Ce 11 novembre 2023, je commémore une abnégation sans bornes, un détachement sans mesure, un dévouement sans frein. Je commémore des triomphes sans vogue, des revers sans peine, des déceptions sans dépit, des prouesses sans fard. Je commémore des années de lutte, des décennies de combats, qui ne sont ni tout à fait semblables ni profondément différents. Il y a une espèce de jouissance universelle, œcuménique, absolue, qui naît d’une générosité parfaite pour une cause juste. J’évoque, certes, une tranche de vie qui n’est tout à fait solitaire, ni pleinement en chœur, et qui ne vaudra jamais les millions de vies de héros anonymes tombées pour cette cause. Mais quand on prend conscience de sa singularité, cela remplit de stupeur. Je commémore un grand homme, un grand leader, un grand martyr, une icône de la résistance.

Je commémore Yasser Arafat. Je commémore des souvenirs sans âge.

Il y a 19 ans, jour pour jour, Abou Ammar – parce ce que c’est comme ça qu’on a toujours aimé l’appeler – s’est éteint, après avoir incarné la lutte palestinienne pour la Liberté et la Justice pendant plus de 60 ans. Né en 1929, il consacre sa vie à la défense d’une seule cause. Mort le 11 novembre 2004, il laisse d’éternels souvenirs et un incommensurable héritage de lutte et de résistance. Pas seulement en Palestine, mais aussi au Liban, en Egypte, en Jordanie, en Irak, en Syrie, partout où il passe.

Partout où il passe ? « Je suis venu, un rameau d’olivier dans une main, un fusil de combattant dans l’autre. Ne laissez pas le rameau d’olivier tomber de ma main, ne le laissez pas tomber, ne le laissez pas tomber. » C’était en 1974 à New York…

En Tunisie, un souvenir en particulier nous est à jamais inoubliable. C’était le 1er octobre 1985, le jour où Yasser Arafat échappa miraculeusement à un raid aérien mené par six avions de guerre israéliens sur Hammam Chott, dans la banlieue sud de Tunis, et qui avait entraîné la mort de dizaines de martyrs et de blessés palestiniens et tunisiens. Ce fut aussi le temps où la Tunisie, terre d’accueil et d’exil pour Abou Ammar (de 1982 à 1994) et pour l’Organisation de libération de la Palestine (OLP), était un foyer d’épanouissement pour la cause palestinienne.
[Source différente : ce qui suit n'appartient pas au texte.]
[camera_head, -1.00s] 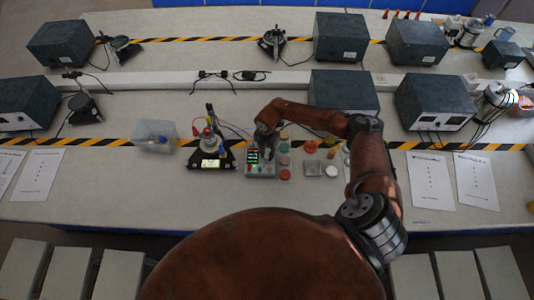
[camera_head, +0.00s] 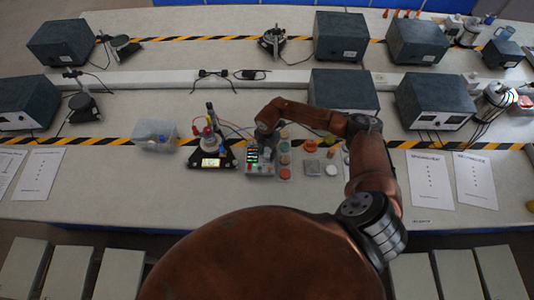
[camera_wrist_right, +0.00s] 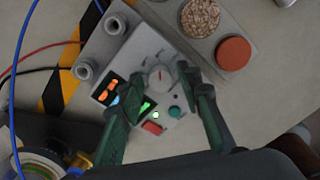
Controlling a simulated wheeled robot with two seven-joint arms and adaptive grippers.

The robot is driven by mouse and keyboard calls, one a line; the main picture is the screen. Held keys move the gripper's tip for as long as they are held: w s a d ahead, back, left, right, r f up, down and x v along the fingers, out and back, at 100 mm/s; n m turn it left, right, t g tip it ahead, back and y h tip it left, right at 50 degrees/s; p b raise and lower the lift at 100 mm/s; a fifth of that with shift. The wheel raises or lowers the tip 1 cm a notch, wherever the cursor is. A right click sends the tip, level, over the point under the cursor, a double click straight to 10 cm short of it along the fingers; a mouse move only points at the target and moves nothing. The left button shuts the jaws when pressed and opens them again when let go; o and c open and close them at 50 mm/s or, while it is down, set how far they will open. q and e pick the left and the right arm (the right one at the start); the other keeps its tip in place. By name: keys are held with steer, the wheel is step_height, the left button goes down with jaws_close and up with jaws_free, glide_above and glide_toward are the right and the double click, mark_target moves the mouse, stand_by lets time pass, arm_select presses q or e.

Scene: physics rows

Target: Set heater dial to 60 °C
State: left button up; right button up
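The heater control unit (camera_head: 259,168) is a small grey box on the near bench, with lit red and green displays. My right gripper (camera_head: 264,136) is over the far part of the unit. In the wrist view its two dark green fingers (camera_wrist_right: 160,80) are apart, with the dial between their tips. Contact with the dial cannot be told. My left gripper is not in view.
A black stand with a flask and lit display (camera_head: 210,160) is left of the unit, with cables around it. A clear plastic box (camera_head: 156,136) is further left. Sample pots (camera_head: 284,160) stand close on the right. Bare bench lies in front.

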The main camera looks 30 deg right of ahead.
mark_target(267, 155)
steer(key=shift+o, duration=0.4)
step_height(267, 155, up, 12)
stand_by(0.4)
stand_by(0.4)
Certes, pour beaucoup de Palestiniens, le plus gros point noir de l’héritage d’Arafat reste les accords d’Oslo. Ces accords, signés en 1993 et 1995 entre Israël et l’OLP, alors dirigée par Arafat, devaient aboutir à la création d’un État palestinien indépendant à travers l’établissement de l’Autorité palestinienne (AP), un organe autonome temporaire. Trente ans après, la Palestine est toujours colonisée mais l’AP « temporaire » est toujours là. Triste héritage : Mahmoud Abbas qui la dirige, depuis la mort d’Arafat…

Mais la Cause palestinienne – une cause juste, une cause devenue universelle, mondiale – est plus que jamais en vie. Et la Résistance palestinienne, vent debout contre ses geôliers, ne cède pas d’un pouce.

C’est que l’épopée héroïque de Gaza, aujourd’hui, c’est aussi l’héritage d’Abou Ammar. L’éternel Abou Ammar.